Kamis, 20 Januari 2011

OUTSOURCING DALAM MASALAH KETENAGAKERJAAN (catatan ulhaq andyaksa)

Ditengah era ekonomi yang semakin mendesak negara negara berkembang untuk menaktualkan sistem dan mekanisme perburuan menjadikan seluruh negara di dunia mencari suatu sistem perburuan yang lebih menekankan dan memberi keuntungan bagi perusahaan atau korporasi. Globalisasi memperluas pergerakan modal dan memberi tempat yang makin penting bagi korporasi besar dunia, fenomena ini terjadi pula di indonesia dimana  sebuah pergeseran yang menandai makin kuatnya ekspansi kapitalis global terhadap posisi dan eksistensi buruh secara nasional. Ekspansi besar-besaran perusahaan multi nasional disertai juga dengan tuntutan mekanisme kerja baru yang memperkenalkan sistem hubungan kerja yang fleksibel dalam bentuk outsourcing dan kerja kontrak. Semua mekanisme kerja dimaksudkan untuk meraih keuntungan yang lebih besar dengan mengurangi tanggung jawab pemilik modal atau pengusaha terhadap masa depan pekerjaannya.
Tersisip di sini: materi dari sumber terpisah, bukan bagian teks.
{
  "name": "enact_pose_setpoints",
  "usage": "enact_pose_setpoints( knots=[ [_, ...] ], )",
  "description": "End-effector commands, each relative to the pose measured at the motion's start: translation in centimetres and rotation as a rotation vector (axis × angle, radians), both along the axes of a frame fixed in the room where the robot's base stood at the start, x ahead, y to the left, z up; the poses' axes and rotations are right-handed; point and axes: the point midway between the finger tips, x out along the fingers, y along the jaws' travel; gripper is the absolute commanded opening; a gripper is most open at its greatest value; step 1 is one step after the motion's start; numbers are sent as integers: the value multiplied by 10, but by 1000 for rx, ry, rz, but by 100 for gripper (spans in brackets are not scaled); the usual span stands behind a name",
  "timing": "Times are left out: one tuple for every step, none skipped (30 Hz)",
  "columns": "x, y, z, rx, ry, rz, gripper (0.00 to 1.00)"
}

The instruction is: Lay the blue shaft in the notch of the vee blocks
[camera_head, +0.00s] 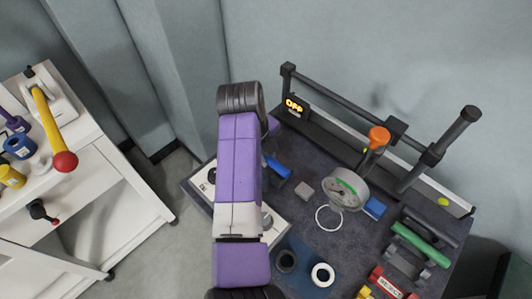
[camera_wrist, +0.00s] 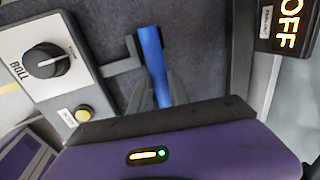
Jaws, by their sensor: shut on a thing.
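The blue shaft (camera_wrist: 152,52) is in the wrist view, rising between the two grey fingers of my gripper (camera_wrist: 158,90), which is shut on it. A blue piece of it (camera_head: 278,168) shows in the head view, just right of my purple arm, which hides most of my gripper there. A green shaft (camera_head: 421,245) lies at the right of the bench, by grey blocks (camera_head: 404,262) that look like the vee blocks. A dark bar lies just behind it. I cannot make out the notch clearly.
A round gauge (camera_head: 345,188) with an orange knob (camera_head: 379,137) stands mid-bench, between my arm and the green shaft. A roll-knob panel (camera_wrist: 45,60) and an OFF display (camera_wrist: 287,25) flank my gripper.

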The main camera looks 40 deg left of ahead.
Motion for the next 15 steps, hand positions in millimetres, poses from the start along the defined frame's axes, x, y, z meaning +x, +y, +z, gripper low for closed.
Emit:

Kata kunci yang selalu mereka ungkapkan yaitu efisiensi yang hampir identik dengan kue keuntungan yang makin besar yang  semakin hari makin mendistorsi hak-hak buruh untuk menuntut upah dan tunjangan yang lebih layak bagi mereka. Jika kita melihat kebelakan pada era Demokrasi terpimpin dan era orde baru dimana hak dan kesaejahraan buruh yang masih samar kurangnya organisasi serikat pekerja menjadikan posisi buruh pada masa itu menjadi serbagai pekerja lepas yang tidak dilindungi oleh undang-undang, tindakan semena-mena pengusaha dan pemerintahan yang diktator semakin menperburuk nasib buruh pada masa itu. Indonesia pasca reformasi setelah tumbangnya rezim diktator, terbukanya alam kebebasan memberikan efek positif bagi setiap warga negara untuk berserikat dalam organisasi-organisasi masyarakat. Begitu juga kelompok buruh semakin tergorganisir dalam memperjuangkan hak-hak mereka. Walaupun demikian belumlah selesai masalah perburuhan dinegeri ini.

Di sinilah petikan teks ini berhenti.